PROBLEM REQUIREMENTS: Output an exact reproduction of the data.

[Items listed in a dataset]
▽

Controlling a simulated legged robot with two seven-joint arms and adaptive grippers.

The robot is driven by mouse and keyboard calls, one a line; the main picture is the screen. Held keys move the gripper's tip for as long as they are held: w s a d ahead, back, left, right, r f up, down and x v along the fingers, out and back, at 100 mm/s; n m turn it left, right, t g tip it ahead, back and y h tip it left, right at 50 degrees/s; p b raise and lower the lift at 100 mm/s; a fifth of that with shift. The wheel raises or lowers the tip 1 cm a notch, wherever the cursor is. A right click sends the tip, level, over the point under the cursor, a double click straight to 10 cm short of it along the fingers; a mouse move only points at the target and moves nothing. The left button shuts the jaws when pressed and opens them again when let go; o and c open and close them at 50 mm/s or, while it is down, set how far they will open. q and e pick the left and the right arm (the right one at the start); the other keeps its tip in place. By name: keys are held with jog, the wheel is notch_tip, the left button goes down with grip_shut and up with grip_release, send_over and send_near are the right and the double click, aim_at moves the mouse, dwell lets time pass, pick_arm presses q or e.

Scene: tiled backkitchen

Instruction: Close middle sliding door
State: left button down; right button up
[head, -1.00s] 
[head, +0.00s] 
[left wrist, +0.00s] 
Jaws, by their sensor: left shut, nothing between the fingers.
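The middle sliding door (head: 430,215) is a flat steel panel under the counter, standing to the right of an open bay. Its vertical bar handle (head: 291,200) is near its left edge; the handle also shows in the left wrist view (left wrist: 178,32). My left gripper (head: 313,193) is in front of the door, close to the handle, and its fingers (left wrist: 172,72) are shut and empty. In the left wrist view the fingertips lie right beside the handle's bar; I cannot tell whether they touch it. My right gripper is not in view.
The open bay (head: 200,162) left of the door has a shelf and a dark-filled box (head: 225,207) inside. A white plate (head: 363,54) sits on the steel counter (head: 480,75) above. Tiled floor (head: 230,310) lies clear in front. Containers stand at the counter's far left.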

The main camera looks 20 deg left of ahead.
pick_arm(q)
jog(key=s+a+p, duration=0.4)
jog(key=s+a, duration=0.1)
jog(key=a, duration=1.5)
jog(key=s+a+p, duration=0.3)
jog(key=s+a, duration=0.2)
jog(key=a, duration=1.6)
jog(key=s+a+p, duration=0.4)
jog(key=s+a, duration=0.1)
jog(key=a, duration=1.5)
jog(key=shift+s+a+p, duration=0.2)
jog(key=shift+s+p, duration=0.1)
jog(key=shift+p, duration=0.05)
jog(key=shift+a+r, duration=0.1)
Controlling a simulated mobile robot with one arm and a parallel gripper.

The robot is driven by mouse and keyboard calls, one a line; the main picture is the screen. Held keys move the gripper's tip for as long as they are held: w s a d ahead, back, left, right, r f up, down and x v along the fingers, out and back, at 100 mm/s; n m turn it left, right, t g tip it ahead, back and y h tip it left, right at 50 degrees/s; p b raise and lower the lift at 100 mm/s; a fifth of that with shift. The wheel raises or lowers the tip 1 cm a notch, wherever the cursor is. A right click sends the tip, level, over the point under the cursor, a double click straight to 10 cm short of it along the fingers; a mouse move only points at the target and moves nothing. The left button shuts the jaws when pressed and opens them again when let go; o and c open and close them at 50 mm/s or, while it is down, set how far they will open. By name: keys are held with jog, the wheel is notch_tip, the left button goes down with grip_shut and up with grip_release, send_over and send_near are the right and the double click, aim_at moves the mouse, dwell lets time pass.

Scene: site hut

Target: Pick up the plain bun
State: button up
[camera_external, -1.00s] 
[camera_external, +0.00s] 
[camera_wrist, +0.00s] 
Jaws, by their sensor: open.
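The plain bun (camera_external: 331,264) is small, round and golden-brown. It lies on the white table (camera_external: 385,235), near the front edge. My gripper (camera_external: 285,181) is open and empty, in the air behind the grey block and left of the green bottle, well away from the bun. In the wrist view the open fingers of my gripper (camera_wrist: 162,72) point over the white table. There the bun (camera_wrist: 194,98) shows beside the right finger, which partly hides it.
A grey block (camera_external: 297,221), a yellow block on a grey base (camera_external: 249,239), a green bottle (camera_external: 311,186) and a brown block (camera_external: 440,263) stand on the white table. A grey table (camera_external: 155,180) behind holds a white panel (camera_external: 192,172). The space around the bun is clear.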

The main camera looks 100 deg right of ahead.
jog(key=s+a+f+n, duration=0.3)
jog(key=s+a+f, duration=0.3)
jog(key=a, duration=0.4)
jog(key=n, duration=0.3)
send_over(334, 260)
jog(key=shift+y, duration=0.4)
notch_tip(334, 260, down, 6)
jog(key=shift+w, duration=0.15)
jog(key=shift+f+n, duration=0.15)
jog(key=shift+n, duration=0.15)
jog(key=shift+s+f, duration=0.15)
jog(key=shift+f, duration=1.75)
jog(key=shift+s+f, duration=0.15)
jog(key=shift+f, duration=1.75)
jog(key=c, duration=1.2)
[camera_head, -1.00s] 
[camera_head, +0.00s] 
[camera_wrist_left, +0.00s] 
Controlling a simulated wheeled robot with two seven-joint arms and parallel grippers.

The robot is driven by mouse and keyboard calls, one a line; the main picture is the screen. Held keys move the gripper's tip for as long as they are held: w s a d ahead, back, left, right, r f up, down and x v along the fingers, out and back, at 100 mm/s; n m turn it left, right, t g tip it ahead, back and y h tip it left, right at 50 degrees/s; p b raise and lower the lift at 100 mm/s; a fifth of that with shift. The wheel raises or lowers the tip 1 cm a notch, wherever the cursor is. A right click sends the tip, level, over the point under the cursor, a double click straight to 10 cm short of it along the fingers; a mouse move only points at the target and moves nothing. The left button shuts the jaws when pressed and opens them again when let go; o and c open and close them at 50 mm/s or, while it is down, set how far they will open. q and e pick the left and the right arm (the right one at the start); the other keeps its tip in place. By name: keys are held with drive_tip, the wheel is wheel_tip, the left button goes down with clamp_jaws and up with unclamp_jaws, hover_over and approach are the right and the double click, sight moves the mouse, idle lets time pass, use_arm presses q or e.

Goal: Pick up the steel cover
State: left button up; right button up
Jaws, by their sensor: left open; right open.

△

RESULT:
Controlling a simulated legged robot with two seven-joint arms and adaptive grippers.

The robot is driven by mouse and keyboard calls, one a line; the main picture is the screen. Held keys move the gripper's tip for as long as they are held: w s a d ahead, back, left, right, r f up, down and x v along the fingers, out and back, at 100 mm/s; n m turn it left, right, t g tip it ahead, back and y h tip it left, right at 50 degrees/s; p b raise and lower the lift at 100 mm/s; a fifth of that with shift. The wheel raises or lowers the tip 1 cm a notch, wherever the cursor is. A right click sends the tip, level, over the point under the cursor, a double click straight to 10 cm short of it along the fingers; a mouse move only points at the target and moves nothing. The left button shuts the jaws when pressed and opens them again when let go; o and c open and close them at 50 mm/s or, while it is down, set how far they will open. q and e pick the left and the right arm (the right one at the start); the other keeps its tip in place. By name: keys are held with jog, the wheel is notch_tip, the left button goes down with grip_shut and up with grip_release, send_over and send_near are the right and the double click, aim_at moves the mouse, dwell lets time pass, pick_arm presses q or e.

Scene: tiled backkitchen

Instruction: Close middle sliding door
State: left button down; right button up
[head, -1.00s] 
[head, +0.00s] 
[left wrist, +0.00s] 
Jaws, by their sensor: left shut, nothing between the fingers.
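The middle sliding door (head: 430,215) is a flat steel panel under the counter, standing to the right of an open bay. Its vertical bar handle (head: 291,200) is near its left edge; the handle also shows in the left wrist view (left wrist: 178,32). My left gripper (head: 313,193) is in front of the door, close to the handle, and its fingers (left wrist: 172,72) are shut and empty. In the left wrist view the fingertips lie right beside the handle's bar; I cannot tell whether they touch it. My right gripper is not in view.
The open bay (head: 200,162) left of the door has a shelf and a dark-filled box (head: 225,207) inside. A white plate (head: 363,54) sits on the steel counter (head: 480,75) above. Tiled floor (head: 230,310) lies clear in front. Containers stand at the counter's far left.

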The main camera looks 20 deg left of ahead.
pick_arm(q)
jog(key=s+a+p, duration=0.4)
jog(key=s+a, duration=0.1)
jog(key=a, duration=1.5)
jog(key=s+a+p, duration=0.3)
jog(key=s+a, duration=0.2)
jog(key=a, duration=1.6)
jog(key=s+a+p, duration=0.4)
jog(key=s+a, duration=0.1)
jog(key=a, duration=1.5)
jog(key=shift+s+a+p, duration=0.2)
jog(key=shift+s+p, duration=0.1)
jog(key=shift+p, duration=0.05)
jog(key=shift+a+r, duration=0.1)
Controlling a simulated mobile robot with one arm and a parallel gripper.

The robot is driven by mouse and keyboard calls, one a line; the main picture is the screen. Held keys move the gripper's tip for as long as they are held: w s a d ahead, back, left, right, r f up, down and x v along the fingers, out and back, at 100 mm/s; n m turn it left, right, t g tip it ahead, back and y h tip it left, right at 50 degrees/s; p b raise and lower the lift at 100 mm/s; a fifth of that with shift. The wheel raises or lowers the tip 1 cm a notch, wherever the cursor is. A right click sends the tip, level, over the point under the cursor, a double click straight to 10 cm short of it along the fingers; a mouse move only points at the target and moves nothing. The left button shuts the jaws when pressed and opens them again when let go; o and c open and close them at 50 mm/s or, while it is down, set how far they will open. By name: keys are held with jog, the wheel is notch_tip, the left button goes down with grip_shut and up with grip_release, send_over and send_near are the right and the double click, aim_at moves the mouse, dwell lets time pass.

Scene: site hut

Target: Pick up the plain bun
State: button up
[camera_external, -1.00s] 
[camera_external, +0.00s] 
[camera_wrist, +0.00s] 
Jaws, by their sensor: open.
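The plain bun (camera_external: 331,264) is small, round and golden-brown. It lies on the white table (camera_external: 385,235), near the front edge. My gripper (camera_external: 285,181) is open and empty, in the air behind the grey block and left of the green bottle, well away from the bun. In the wrist view the open fingers of my gripper (camera_wrist: 162,72) point over the white table. There the bun (camera_wrist: 194,98) shows beside the right finger, which partly hides it.
A grey block (camera_external: 297,221), a yellow block on a grey base (camera_external: 249,239), a green bottle (camera_external: 311,186) and a brown block (camera_external: 440,263) stand on the white table. A grey table (camera_external: 155,180) behind holds a white panel (camera_external: 192,172). The space around the bun is clear.

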The main camera looks 100 deg right of ahead.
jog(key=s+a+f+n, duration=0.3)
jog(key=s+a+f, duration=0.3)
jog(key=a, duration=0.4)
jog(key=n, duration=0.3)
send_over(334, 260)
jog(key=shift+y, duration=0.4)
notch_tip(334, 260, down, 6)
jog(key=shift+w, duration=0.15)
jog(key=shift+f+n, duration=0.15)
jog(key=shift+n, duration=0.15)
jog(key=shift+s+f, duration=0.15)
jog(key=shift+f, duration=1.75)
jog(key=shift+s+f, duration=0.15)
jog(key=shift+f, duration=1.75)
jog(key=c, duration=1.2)
[camera_head, -1.00s] 
[camera_head, +0.00s] 
[camera_wrist_left, +0.00s] 
Controlling a simulated wheeled robot with two seven-joint arms and parallel grippers.

The robot is driven by mouse and keyboard calls, one a line; the main picture is the screen. Held keys move the gripper's tip for as long as they are held: w s a d ahead, back, left, right, r f up, down and x v along the fingers, out and back, at 100 mm/s; n m turn it left, right, t g tip it ahead, back and y h tip it left, right at 50 degrees/s; p b raise and lower the lift at 100 mm/s; a fifth of that with shift. The wheel raises or lowers the tip 1 cm a notch, wherever the cursor is. A right click sends the tip, level, over the point under the cursor, a double click straight to 10 cm short of it along the fingers; a mouse move only points at the target and moves nothing. The left button shuts the jaws when pressed and opens them again when let go; o and c open and close them at 50 mm/s or, while it is down, set how far they will open. q and e pick the left and the right arm (the right one at the start); the other keeps its tip in place. By name: keys are held with drive_tip, the wheel is wheel_tip, the left button goes down with clamp_jaws and up with unclamp_jaws, hover_over and approach are the right and the double click, sight moves the mouse, idle lets time pass, use_arm presses q or e.

Goal: Pick up the steel cover
State: left button up; right button up
Jaws, by their sensor: left open; right open.

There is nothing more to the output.